### Task statement
Identify the lines that contain the string "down" and copy all of them.

### Dataset section
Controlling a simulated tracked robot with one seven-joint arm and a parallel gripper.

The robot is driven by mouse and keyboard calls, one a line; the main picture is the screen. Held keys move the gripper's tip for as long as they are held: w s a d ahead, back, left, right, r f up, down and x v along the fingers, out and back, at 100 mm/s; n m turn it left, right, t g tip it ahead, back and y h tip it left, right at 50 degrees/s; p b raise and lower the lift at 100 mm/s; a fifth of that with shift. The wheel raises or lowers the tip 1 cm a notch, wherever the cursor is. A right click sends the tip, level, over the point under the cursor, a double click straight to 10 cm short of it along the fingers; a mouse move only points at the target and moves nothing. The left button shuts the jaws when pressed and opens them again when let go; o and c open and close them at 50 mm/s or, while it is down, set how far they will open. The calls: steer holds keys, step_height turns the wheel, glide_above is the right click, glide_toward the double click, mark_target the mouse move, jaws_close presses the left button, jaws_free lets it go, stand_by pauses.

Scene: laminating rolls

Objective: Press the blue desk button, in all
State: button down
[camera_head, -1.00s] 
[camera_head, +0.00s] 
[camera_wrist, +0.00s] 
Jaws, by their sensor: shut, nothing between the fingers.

### Task result
The robot is driven by mouse and keyboard calls, one a line; the main picture is the screen. Held keys move the gripper's tip for as long as they are held: w s a d ahead, back, left, right, r f up, down and x v along the fingers, out and back, at 100 mm/s; n m turn it left, right, t g tip it ahead, back and y h tip it left, right at 50 degrees/s; p b raise and lower the lift at 100 mm/s; a fifth of that with shift. The wheel raises or lowers the tip 1 cm a notch, wherever the cursor is. A right click sends the tip, level, over the point under the cursor, a double click straight to 10 cm short of it along the fingers; a mouse move only points at the target and moves nothing. The left button shuts the jaws when pressed and opens them again when let go; o and c open and close them at 50 mm/s or, while it is down, set how far they will open. The calls: steer holds keys, step_height turns the wheel, glide_above is the right click, glide_toward the double click, mark_target the mouse move, jaws_close presses the left button, jaws_free lets it go, stand_by pauses.
State: button down

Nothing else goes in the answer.